Saint-Hilaire, Church

Melle, France

An architectural gesture equally paradoxical and strangely distinguishable which will undoubtedly mark an important milestone in the development of religious works. The white marble creates an homogenous mineral block formed from successive strata which seem to recall the sedimentary formation of the basement. The liturgical furniture (altar and ambo) is made from coloured alabaster, close to the colour of the original stone of the church. The result is a visual impact, one of Lehanneur's trade secrets, this time using the purity of the geological chaos to highlight the perfection of the Romanesque geometry.
The complicity between the church and this mineral mass is completed by the baptistery hollowed out from the same material. The water that it holds appears to be from the river which runs below the church: the ultimate linking of the building with its environment.

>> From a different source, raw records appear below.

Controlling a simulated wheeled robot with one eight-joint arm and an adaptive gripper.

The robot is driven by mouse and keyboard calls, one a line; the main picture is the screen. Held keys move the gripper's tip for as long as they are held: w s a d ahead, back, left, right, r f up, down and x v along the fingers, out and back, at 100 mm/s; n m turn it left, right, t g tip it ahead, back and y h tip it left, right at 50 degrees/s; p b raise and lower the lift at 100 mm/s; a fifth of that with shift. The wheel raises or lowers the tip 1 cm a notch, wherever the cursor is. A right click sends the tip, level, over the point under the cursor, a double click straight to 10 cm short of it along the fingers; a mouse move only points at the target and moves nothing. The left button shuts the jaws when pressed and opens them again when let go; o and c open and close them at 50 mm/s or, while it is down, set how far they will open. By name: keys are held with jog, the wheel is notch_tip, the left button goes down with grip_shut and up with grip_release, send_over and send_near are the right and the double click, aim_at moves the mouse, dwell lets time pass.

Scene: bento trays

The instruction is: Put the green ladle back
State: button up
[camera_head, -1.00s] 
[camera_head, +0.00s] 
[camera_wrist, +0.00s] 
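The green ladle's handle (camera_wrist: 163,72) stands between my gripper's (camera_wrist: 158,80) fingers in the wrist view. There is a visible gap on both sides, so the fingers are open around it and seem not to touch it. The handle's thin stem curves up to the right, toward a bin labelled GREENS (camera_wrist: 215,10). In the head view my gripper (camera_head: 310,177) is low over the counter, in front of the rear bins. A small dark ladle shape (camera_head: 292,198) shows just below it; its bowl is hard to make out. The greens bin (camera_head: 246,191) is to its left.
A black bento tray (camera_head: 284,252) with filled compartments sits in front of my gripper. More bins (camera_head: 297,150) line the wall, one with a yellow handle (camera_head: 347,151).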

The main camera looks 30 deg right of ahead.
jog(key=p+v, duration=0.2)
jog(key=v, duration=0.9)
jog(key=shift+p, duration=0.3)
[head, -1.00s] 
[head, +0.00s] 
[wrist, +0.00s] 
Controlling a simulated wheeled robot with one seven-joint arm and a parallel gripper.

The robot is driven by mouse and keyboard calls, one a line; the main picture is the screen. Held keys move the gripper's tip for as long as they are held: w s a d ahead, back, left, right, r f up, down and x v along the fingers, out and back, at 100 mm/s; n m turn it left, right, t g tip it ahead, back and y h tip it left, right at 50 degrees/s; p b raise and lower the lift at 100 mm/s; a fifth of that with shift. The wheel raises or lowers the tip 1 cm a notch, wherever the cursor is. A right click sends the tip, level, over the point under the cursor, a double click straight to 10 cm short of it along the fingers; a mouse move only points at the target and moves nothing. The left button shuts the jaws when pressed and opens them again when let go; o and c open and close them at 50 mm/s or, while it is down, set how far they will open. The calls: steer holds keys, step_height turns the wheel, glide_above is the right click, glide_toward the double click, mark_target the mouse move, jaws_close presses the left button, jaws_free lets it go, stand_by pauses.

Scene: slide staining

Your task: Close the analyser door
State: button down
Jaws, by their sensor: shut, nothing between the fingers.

A scenario inspired by the topology of the place, just like a 'box' sunk into the sand, the church in fact gives the impression of nestling in the landscape. It's not just a building placed on the ground but part of the region and reveals itself to visitors as they descend. The main idea of the project was then to accentuate this sensation of progressive discovery and taking root in the land, "I imagine that when this 'box' was sunk into the ground as if pushed by an invisible, maybe divine hand, it revealed the geology of it, the visible aspect of a mineral and massive form: a revelation which seems anterior, and not posterior, to the construction of the church."
This play between anterior or posterior construction allows a relief to be produced which creates a natural hierarchy between the celebrant and the congregation. It simply uses then the site's topology in order for a better comprehension. An organic architecture which is not though a break with with the liturgical codes and conceals symbolic invariants like the eight sided baptistery or the altar built at the junction of the transept.